▸ SET EXERCISE
Exclude images, then output the remaining data verbatim.

▸ DATASET SECTION
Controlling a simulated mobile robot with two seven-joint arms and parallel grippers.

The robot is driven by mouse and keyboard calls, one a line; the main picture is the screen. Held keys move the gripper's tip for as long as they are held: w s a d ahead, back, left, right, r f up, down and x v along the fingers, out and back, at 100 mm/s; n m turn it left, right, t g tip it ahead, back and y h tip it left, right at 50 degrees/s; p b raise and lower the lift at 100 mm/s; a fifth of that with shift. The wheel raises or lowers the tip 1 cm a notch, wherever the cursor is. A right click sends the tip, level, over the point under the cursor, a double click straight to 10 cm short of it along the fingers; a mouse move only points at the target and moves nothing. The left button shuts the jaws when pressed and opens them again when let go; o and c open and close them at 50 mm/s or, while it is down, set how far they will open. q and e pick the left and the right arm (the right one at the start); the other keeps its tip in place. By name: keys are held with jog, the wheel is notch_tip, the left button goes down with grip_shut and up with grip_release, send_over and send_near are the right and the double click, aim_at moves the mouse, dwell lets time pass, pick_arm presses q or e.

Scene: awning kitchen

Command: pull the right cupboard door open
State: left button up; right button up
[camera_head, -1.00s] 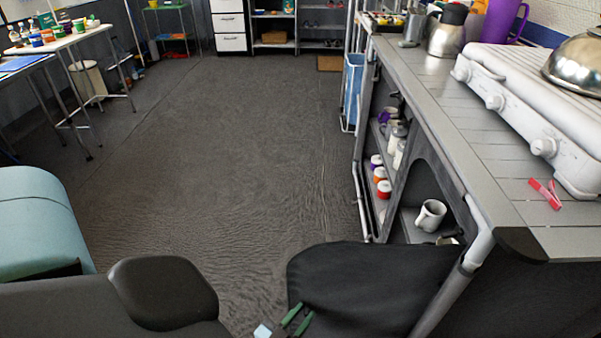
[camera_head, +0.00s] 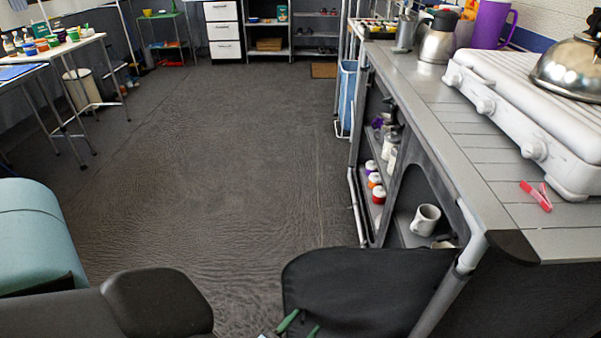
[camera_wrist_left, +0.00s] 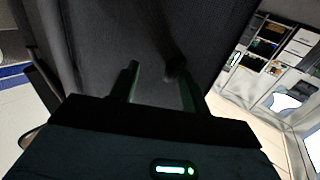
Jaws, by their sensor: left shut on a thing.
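The right cupboard door (camera_head: 365,285) is a dark, rounded panel standing swung out from the counter's near end, at the bottom of the head view. Behind it the arched opening (camera_head: 408,203) shows a white mug (camera_head: 425,219) inside. My left gripper (camera_head: 306,320), with green fingers, is at the door's lower left, cut by the frame's bottom edge. In the left wrist view, its fingers (camera_wrist_left: 155,72) reach to the dark door surface (camera_wrist_left: 140,30). The gripper is shut on the door; the exact gripped part is too dark to make out. My right gripper is out of view.
The counter (camera_head: 455,130) runs along the right with a white stove (camera_head: 525,110) and a red clip (camera_head: 536,196). Open shelves below it hold several jars (camera_head: 374,180). A teal rounded seat (camera_head: 35,235) stands at left. The grey floor (camera_head: 210,150) between is clear.

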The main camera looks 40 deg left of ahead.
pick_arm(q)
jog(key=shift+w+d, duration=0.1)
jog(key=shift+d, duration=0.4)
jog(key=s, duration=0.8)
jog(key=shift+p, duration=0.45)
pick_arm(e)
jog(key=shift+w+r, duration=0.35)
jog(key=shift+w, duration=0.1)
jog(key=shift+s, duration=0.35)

▸ RESPONSE FOR THIS EXERCISE
Controlling a simulated mobile robot with two seven-joint arms and parallel grippers.

The robot is driven by mouse and keyboard calls, one a line; the main picture is the screen. Held keys move the gripper's tip for as long as they are held: w s a d ahead, back, left, right, r f up, down and x v along the fingers, out and back, at 100 mm/s; n m turn it left, right, t g tip it ahead, back and y h tip it left, right at 50 degrees/s; p b raise and lower the lift at 100 mm/s; a fifth of that with shift. The wheel raises or lowers the tip 1 cm a notch, wherever the cursor is. A right click sends the tip, level, over the point under the cursor, a double click straight to 10 cm short of it along the fingers; a mouse move only points at the target and moves nothing. The left button shuts the jaws when pressed and opens them again when let go; o and c open and close them at 50 mm/s or, while it is down, set how far they will open. q and e pick the left and the right arm (the right one at the start); the other keeps its tip in place. By name: keys are held with jog, the wheel is notch_tip, the left button goes down with grip_shut and up with grip_release, send_over and send_near are the right and the double click, aim_at moves the mouse, dwell lets time pass, pick_arm presses q or e.

Scene: awning kitchen

Command: pull the right cupboard door open
State: left button up; right button up
[camera_head, -1.00s] 
[camera_head, +0.00s] 
[camera_wrist_left, +0.00s] 
Jaws, by their sensor: left shut on a thing.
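The right cupboard door (camera_head: 365,285) is a dark, rounded panel standing swung out from the counter's near end, at the bottom of the head view. Behind it the arched opening (camera_head: 408,203) shows a white mug (camera_head: 425,219) inside. My left gripper (camera_head: 306,320), with green fingers, is at the door's lower left, cut by the frame's bottom edge. In the left wrist view, its fingers (camera_wrist_left: 155,72) reach to the dark door surface (camera_wrist_left: 140,30). The gripper is shut on the door; the exact gripped part is too dark to make out. My right gripper is out of view.
The counter (camera_head: 455,130) runs along the right with a white stove (camera_head: 525,110) and a red clip (camera_head: 536,196). Open shelves below it hold several jars (camera_head: 374,180). A teal rounded seat (camera_head: 35,235) stands at left. The grey floor (camera_head: 210,150) between is clear.

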The main camera looks 40 deg left of ahead.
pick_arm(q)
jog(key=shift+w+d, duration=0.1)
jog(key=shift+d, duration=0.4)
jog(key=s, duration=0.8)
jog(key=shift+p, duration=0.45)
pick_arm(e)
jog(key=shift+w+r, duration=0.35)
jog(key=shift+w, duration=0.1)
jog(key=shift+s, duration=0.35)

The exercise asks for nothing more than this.